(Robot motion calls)
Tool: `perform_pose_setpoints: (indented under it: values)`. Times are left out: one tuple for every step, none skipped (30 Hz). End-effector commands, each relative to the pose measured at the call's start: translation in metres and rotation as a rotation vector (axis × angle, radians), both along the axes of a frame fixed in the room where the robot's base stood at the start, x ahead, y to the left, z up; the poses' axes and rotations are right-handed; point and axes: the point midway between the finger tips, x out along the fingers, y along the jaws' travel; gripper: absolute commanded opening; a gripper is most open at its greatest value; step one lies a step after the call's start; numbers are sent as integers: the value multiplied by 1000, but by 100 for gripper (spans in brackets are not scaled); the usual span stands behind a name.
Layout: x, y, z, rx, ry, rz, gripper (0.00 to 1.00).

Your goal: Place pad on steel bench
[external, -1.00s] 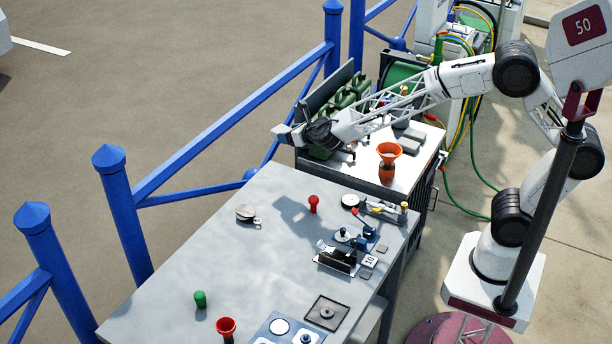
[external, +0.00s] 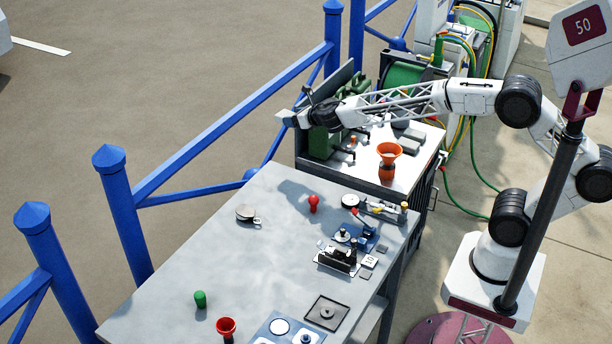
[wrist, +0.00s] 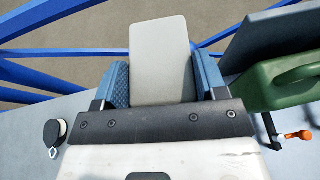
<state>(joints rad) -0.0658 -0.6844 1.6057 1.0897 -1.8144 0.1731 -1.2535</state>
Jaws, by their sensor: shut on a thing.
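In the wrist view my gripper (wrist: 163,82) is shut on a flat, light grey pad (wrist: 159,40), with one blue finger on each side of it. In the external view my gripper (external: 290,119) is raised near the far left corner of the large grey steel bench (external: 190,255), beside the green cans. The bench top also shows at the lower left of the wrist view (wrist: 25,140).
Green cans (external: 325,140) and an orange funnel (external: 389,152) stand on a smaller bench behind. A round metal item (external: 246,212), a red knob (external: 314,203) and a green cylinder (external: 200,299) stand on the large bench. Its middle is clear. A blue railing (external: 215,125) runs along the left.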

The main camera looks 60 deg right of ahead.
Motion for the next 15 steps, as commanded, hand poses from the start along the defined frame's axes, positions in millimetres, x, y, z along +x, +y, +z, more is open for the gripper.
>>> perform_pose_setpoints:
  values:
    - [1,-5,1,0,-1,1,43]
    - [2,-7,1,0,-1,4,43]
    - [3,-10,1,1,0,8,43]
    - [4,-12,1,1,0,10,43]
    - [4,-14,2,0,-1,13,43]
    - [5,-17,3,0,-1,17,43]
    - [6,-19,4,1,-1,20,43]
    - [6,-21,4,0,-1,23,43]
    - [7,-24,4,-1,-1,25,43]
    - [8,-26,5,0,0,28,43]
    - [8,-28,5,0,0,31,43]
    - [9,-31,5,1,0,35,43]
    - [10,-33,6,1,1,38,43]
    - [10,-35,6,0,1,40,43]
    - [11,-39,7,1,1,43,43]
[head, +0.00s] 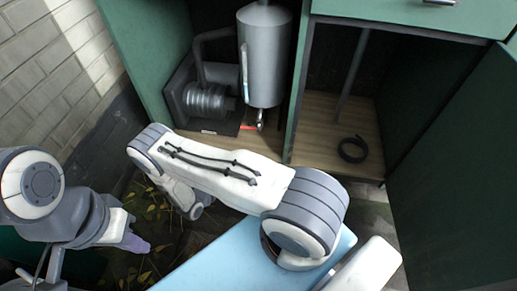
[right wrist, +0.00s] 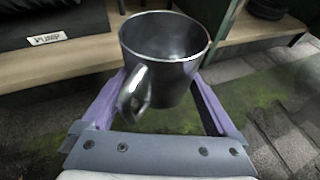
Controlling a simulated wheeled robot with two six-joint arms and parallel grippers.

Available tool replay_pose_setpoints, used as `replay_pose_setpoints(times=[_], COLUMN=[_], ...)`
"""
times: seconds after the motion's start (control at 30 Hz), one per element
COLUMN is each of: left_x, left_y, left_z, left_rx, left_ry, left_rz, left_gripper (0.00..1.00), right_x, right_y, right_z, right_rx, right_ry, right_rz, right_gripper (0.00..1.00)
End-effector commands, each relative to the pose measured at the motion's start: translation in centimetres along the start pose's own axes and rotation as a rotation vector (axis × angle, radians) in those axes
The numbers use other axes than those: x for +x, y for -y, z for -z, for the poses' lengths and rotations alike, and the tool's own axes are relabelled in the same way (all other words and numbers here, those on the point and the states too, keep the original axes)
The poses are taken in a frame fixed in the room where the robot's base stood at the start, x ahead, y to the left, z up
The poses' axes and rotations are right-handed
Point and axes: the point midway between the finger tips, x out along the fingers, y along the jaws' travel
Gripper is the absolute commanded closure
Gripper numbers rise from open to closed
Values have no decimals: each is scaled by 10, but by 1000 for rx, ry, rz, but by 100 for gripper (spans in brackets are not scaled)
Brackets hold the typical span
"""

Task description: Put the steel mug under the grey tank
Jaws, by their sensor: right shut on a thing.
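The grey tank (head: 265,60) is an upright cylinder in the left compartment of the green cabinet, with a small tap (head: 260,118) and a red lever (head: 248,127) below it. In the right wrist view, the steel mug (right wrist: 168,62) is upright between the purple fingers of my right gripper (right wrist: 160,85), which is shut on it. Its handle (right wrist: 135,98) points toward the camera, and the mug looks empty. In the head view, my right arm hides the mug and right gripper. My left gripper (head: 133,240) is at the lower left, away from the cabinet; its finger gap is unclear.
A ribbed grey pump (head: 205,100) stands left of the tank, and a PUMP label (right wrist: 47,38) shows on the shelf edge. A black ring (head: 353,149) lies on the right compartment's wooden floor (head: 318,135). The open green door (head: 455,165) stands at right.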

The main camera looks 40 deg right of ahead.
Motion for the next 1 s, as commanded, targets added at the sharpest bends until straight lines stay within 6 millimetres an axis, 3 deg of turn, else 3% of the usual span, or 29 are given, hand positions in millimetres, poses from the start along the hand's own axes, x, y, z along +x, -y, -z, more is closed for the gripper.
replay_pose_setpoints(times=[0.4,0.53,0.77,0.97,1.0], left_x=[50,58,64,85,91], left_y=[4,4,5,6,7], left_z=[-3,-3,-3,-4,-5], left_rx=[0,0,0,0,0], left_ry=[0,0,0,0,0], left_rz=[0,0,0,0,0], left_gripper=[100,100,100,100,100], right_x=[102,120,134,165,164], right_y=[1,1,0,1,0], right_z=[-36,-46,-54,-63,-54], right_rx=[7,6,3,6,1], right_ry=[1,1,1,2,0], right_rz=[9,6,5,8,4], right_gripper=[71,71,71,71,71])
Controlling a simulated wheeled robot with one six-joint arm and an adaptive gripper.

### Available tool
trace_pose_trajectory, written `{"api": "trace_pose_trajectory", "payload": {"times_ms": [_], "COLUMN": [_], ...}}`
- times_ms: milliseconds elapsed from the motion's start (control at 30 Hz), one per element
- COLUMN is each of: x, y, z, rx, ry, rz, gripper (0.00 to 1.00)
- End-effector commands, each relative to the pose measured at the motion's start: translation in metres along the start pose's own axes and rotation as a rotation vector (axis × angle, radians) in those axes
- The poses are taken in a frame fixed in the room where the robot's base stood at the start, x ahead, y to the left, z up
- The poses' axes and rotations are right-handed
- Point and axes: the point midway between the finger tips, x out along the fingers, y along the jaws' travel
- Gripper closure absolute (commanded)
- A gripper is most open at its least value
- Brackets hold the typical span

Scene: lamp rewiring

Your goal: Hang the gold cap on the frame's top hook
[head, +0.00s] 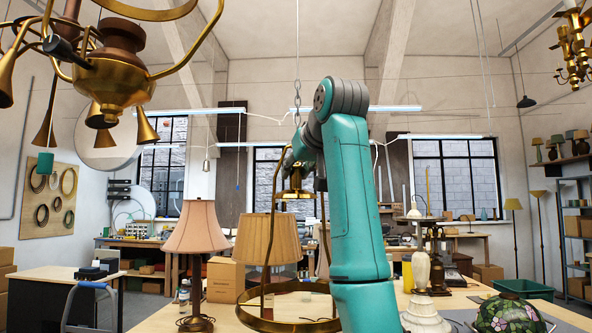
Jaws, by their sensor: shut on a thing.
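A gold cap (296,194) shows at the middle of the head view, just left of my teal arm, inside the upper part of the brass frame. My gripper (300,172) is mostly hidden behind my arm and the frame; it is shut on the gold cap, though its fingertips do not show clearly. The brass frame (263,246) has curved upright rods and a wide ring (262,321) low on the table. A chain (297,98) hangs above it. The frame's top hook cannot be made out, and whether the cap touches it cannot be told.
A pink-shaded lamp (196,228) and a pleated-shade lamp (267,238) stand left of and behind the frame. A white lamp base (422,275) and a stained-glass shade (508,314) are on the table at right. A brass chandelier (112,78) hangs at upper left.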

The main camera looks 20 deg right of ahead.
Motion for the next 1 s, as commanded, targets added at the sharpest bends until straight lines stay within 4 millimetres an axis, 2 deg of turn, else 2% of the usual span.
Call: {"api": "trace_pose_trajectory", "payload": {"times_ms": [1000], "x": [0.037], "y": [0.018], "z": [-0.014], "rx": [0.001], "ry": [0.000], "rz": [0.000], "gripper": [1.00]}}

WHAT TO DO ▸
Take every line from the data that contains the word "main".

REPLY ▸
The main camera looks 60 deg right of ahead.
The main camera looks 40 deg right of ahead.
The main camera looks 20 deg right of ahead.

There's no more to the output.